Chickens were cheap and easy to keep; they’d forage around the yard for a lot of what they ate, and as for the rest there’s a reason we call small sums of money “chicken feed”. A pig was a bit more expensive, because a chunky hog will eat a lot more than the leftovers generated by a frugal family. It was still a good investment, though, because when the hog was slaughtered in fall it would yield enough ham, bacon and sausage to last through the winter.
Do It Yourself
Nowadays, when something goes wrong around the house, most of us search for a local business that can fix it for us. The sink’s blocked? Call a plumber. The car’s broken down? Call the garage. Run out of bedrooms? Call a builder. During the Depression that wasn’t an option for most people, because they just couldn’t afford it. Luckily most people had at least some of the skills they needed to fix or make things themselves – and if they didn’t have a particular skill, chances were they had a friend or neighbor that did.
Look on Amazon and you can get yourself a good-sized chicken coop for just $299.99. What did people do before Amazon existed, though? Well, they built a chicken coop themselves. One good thing about chicken coops is that pretty much anyone can knock one together out of the materials they have around. I’ve seen coops made from old doors, scavenged boards and car parts. Granddad was a pretty fair bricklayer though, so he built one from glazed bricks salvaged from an old factory. It wasn’t just weatherproof; it was easy to keep clean with a hose. In fact, it was so good he was asked to build two more for neighbors. That’s how it worked; skills were a commodity that could be traded, just like surplus eggs.
Help Each Other
For a lot of people now – probably the majority – our neighbors are strangers. A couple of generations ago it was very different. Neighbors knew each other and helped each other out. If you wanted to go out you could leave the children with the neighbors instead of paying a babysitter. If you were cooking and realized you had no salt left you’d ask the neighbors. And if you had tools or skills your neighbors needed, you’d volunteer them.
My great-grandfather had a very useful item that was much in demand – a steam engine. Back then most farms still relied on animals and muscles for power, but a steam engine could be hitched to anything that could take power from a belt. Steam engines were already old technology at the time, but they still weren’t cheap; few farmers could afford powered machinery and the engine to power it. In fact, great-granddad didn’t have a thresher for his wheat, but a neighbor would let him use theirs in exchange for the use of the engine.
Don’t Bite Off More Than You Can Chew
The USA is awash in credit. It’s incredibly easy to borrow money, whether that’s a mortgage, a bank loan or a credit card – how many mailers do you get every week telling you that you’ve been pre-approved for another card? In our instant gratification culture, credit is a quick way to get all the things you want but can’t afford.
The trouble is, easy credit is a disaster on many levels. When you get that shiny new pre-approved card, it’s tempting to go on a shopping spree with it – and easy to forget the ruinous interest rate charged on everything you spend. Debt is easy to take on but very, very hard to get rid of again. If you find yourself using one card to pay off another one you’re in a lot of trouble.
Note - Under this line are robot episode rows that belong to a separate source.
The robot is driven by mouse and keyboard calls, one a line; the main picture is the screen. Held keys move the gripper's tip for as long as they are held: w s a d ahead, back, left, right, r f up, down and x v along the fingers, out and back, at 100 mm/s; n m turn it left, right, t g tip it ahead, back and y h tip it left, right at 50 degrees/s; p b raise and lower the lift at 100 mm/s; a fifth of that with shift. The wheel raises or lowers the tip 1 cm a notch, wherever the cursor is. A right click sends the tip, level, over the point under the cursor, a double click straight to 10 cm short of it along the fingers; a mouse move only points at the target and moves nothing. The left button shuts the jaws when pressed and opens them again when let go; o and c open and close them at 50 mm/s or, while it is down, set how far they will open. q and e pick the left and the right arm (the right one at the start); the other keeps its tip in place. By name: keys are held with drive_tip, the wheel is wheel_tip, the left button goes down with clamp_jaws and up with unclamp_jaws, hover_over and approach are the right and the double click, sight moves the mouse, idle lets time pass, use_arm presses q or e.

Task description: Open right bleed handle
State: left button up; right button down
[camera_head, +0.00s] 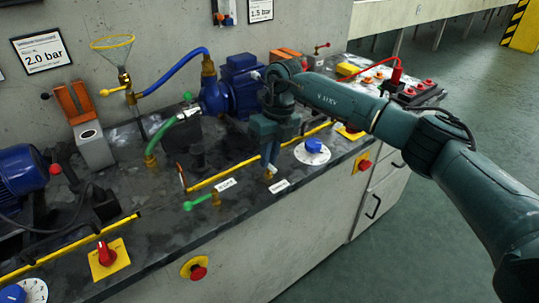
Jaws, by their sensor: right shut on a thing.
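My right gripper (269,163) points down over the front part of the dark bench top. Its fingers are shut at a small brass fitting (269,174) beside a white label (279,187). The handle between the fingers, which I take for the right bleed handle, is mostly hidden, so its angle cannot be told. A similar brass valve with a green handle (199,202) stands to the left, by another white label (225,184). My left gripper is not in view.
The blue pump (230,88) with a blue hose (174,72) stands behind the gripper. A yellow rail (222,174) runs along the bench. A red switch (106,254) is front left.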

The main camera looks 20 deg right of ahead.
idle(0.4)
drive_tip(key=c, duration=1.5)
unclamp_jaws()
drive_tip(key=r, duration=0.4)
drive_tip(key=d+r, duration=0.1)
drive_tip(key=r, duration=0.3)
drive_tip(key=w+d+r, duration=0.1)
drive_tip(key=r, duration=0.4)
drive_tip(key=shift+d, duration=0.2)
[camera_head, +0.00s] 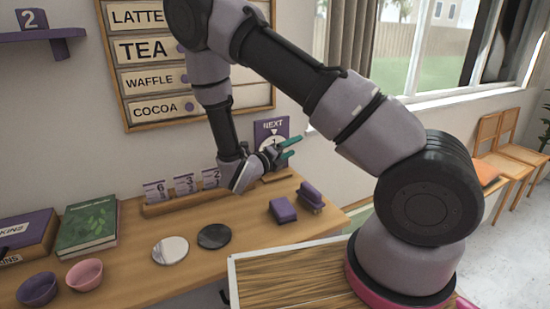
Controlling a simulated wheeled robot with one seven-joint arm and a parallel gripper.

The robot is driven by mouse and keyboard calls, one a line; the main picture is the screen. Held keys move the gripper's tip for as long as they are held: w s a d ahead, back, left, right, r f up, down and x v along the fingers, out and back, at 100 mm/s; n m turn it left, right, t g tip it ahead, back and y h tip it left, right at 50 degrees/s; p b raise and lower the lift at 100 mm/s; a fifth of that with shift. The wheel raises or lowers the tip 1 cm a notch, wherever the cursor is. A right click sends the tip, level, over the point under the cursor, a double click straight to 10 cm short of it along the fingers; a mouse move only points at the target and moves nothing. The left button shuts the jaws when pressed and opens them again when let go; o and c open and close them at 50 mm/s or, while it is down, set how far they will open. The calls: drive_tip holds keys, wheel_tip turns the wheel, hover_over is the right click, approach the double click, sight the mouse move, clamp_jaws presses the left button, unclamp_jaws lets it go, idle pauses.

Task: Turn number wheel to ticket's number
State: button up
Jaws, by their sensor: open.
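The purple NEXT sign (263,127) stands on a wooden base at the back of the counter. Its pale number wheel (268,138) is partly hidden by my gripper, and I cannot clearly read its number. My gripper (289,148) is open, its teal fingers spread to the right, close in front of the sign's lower part. I cannot tell whether it touches the wheel. Tickets marked 6 (155,190), 3 (184,184) and apparently 2 (210,178) stand in a wooden rack (160,209) left of my gripper. A purple plate marked 2 (33,19) stands on the upper left shelf.
A green book (87,228), a purple box (25,236) and two bowls (84,275) are at the left. A menu board (150,118) hangs on the wall. The front middle counter is clear.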

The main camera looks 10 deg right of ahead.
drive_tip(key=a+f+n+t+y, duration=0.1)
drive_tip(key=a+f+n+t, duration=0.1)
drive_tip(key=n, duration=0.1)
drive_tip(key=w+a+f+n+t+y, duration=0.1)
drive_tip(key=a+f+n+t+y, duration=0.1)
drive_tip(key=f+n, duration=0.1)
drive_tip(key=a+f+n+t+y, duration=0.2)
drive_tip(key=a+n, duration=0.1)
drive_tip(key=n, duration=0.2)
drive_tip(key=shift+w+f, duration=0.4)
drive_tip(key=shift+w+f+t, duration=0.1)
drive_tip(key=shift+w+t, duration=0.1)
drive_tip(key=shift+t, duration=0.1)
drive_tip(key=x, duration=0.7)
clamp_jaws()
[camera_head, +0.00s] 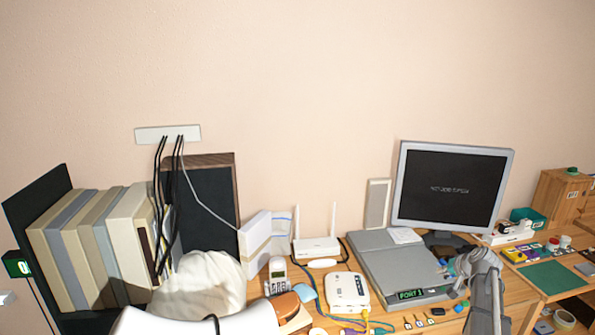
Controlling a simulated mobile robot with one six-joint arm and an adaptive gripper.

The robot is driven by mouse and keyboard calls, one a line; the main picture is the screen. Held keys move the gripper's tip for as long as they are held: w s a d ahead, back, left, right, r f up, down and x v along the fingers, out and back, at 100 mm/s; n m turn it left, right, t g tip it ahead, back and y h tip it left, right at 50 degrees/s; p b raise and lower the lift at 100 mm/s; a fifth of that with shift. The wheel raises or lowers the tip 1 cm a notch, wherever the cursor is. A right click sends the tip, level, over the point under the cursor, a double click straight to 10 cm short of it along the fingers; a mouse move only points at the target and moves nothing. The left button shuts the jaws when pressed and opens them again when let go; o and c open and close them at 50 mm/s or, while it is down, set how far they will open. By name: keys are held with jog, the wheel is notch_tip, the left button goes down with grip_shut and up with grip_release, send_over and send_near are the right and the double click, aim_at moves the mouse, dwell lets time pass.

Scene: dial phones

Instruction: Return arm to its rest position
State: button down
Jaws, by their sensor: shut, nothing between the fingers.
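A grey jointed shape at the lower right of the head view is my arm, with my gripper (460,268) at its upper end. The gripper is small in this view and its fingers are hard to make out; it is shut and I see nothing held in it. It appears in front of the right part of the grey flat case (385,262) and below the monitor. I cannot tell whether it touches anything. A pale cordless phone (278,272) stands upright left of the white router, well away from the gripper.
A monitor (451,188) stands behind the gripper. A white router (317,246) with antennas and a small white box (347,291) with cables stand mid-desk. Small items and a green mat (552,278) lie right.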

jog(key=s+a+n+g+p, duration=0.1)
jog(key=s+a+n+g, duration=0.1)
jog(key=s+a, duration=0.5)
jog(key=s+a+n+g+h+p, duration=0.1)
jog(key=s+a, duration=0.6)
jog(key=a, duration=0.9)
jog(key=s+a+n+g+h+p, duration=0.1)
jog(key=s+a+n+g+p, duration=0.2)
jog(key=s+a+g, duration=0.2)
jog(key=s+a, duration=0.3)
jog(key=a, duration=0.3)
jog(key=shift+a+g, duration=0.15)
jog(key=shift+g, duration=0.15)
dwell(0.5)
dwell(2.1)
When millions of people get mortgages they can’t pay off, the whole global economy is in a lot of trouble; that’s what happened in 2008.
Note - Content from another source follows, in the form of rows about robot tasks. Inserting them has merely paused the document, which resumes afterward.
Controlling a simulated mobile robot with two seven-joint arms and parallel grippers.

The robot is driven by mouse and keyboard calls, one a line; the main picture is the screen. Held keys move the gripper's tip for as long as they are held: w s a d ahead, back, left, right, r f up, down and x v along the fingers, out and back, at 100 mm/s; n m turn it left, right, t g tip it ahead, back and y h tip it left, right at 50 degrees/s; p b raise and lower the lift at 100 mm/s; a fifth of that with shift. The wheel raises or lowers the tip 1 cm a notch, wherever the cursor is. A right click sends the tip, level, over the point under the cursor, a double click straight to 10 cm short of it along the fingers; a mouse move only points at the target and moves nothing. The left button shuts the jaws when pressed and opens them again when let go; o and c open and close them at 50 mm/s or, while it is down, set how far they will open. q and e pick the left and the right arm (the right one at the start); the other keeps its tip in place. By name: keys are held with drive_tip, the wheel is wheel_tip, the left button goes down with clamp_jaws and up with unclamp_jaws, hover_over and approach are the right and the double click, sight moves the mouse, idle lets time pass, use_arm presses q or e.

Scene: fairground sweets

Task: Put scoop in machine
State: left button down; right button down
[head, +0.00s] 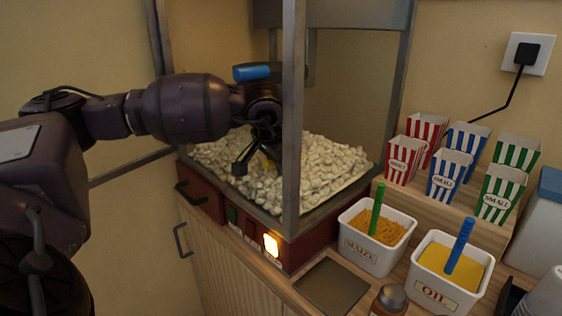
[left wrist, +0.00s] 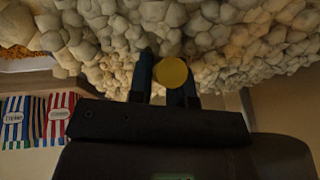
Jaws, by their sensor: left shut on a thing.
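The popcorn machine (head: 291,130) stands on a wooden cabinet with a bed of white popcorn (head: 320,165) inside. My left arm reaches in from the left through its open side. My left gripper (head: 258,158) is inside, low over the popcorn. In the left wrist view its fingers are shut on a round yellow end (left wrist: 171,72), apparently the scoop's handle. In the head view only a small yellow bit of the scoop (head: 266,164) shows between the dark fingers. The rest of the scoop is hidden, and I cannot tell whether it touches the popcorn. My right gripper is not in view.
Metal posts frame the machine; one stands just right of my gripper. A blue cylinder (head: 252,72) shows above my wrist. Right of the machine are a maize tub (head: 368,255), an oil tub (head: 436,290) and several striped boxes (head: 449,172).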

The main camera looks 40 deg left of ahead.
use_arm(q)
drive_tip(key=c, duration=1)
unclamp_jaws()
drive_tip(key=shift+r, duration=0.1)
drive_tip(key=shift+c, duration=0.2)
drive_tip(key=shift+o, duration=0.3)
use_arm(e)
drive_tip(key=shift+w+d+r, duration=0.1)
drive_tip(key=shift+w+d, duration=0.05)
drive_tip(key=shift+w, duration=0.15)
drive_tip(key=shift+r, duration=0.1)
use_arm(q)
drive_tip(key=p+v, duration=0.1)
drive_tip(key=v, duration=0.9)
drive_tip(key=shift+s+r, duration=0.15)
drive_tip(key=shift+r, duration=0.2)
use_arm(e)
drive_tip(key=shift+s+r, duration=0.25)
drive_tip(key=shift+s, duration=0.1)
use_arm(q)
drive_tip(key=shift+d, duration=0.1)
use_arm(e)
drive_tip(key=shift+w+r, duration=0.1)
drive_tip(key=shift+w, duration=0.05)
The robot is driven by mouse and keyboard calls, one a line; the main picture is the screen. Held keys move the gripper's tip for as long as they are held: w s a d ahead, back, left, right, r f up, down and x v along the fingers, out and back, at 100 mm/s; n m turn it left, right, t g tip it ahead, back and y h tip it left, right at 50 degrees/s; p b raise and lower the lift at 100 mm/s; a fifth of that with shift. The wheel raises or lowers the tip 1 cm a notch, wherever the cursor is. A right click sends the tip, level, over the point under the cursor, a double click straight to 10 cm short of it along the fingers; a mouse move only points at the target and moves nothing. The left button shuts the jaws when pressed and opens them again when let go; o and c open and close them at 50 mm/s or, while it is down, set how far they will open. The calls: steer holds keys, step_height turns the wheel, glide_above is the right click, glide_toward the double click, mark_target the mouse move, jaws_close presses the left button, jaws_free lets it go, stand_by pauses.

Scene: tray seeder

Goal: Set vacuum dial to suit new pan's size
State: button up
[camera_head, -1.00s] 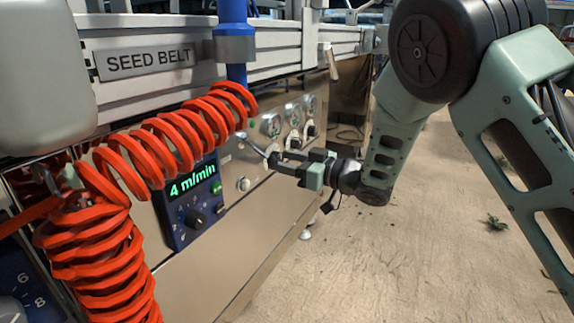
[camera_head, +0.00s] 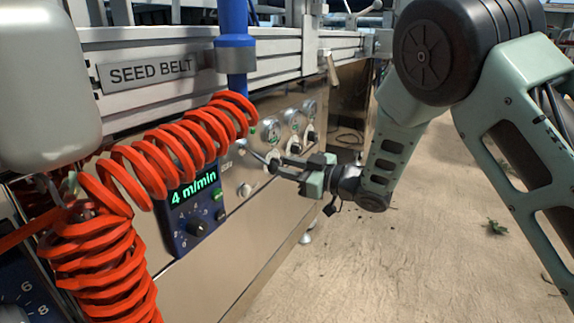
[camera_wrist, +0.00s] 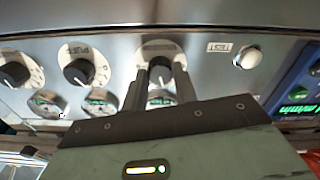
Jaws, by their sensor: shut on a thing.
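My gripper (camera_wrist: 160,76) is at the steel front panel, its two fingers on either side of a dark knob (camera_wrist: 160,66) with a pale dial plate behind it. It is shut on this knob. The fingers hide the knob's sides, and I cannot read its label or setting. In the head view my gripper (camera_head: 276,166) reaches the panel from the right, and the knob is mostly hidden. Two similar black knobs, one in the middle (camera_wrist: 76,70) and one at far left (camera_wrist: 14,73), sit beside it in the wrist view. No pan is recognisable.
Round gauges (camera_head: 271,129) sit above the knobs. A TEST button (camera_wrist: 247,57) and a blue belt-speed box (camera_head: 190,215) reading 4 m/min are nearby. A red coiled hose (camera_head: 110,225) hangs left, close to the panel. Open floor (camera_head: 420,260) lies right.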

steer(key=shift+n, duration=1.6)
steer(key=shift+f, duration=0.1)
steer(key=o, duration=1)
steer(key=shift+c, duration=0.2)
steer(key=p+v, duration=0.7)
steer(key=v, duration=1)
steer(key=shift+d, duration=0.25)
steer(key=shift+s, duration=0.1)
For my grandfather’s generation, being in debt was nothing to be proud of. If you wanted something you either saved money and waited until you could afford it, or you did without. Defaulting on a debt was a shameful thing to do. The only exception, usually, was for a mortgage – and paying the monthly check was a solemn obligation.
That old anti-debt social code might seem restrictive and judgmental to us today, but it meant people were a lot better prepared for hard times. When money was short most people had one debt to worry about; their mortgage. Sure, they might lose their home if they couldn’t keep up the monthly payments on it – but they weren’t going to lose their home because they couldn’t keep up the monthly payments on their car, boat, snowmobile, home theater system and the money they borrowed to pay for a vacation.
Most importantly, whatever people had when they went into the Great Depression was theirs. No finance company had their hand wrapped round it just waiting for the chance to tighten their grip. Avoid debt whenever you can. Any time you’re tempted to borrow money for something ask yourself the all-important question; is this something you need, or something you want? And if it’s just something you want, will it really kill you to wait a few months until you can buy it for cash? Plus here’s something else to consider: If you can’t afford to put a few dollars aside every week to save up for it, you sure as hell can’t afford the repayments on a loan.
Look For Solutions, Not Excuses
It seems like everyone has an excuse for failure these days. Whether their parents made them wear a dress just because they were a girl, or their distant ancestors had a bad time way back before the Civil War, people’s troubles are always someone else’s fault.
In my granddad’s time people didn’t waste their time making excuses, because nobody cared. If you had a problem you were expected to find a solution. Put the effort into doing that and your friends and neighbors would pitch in to lend you a hand – but if you just sat around complaining about your bad luck, you were on your own. People had their own troubles to deal with, and they didn’t have time to help people who wouldn’t help themselves.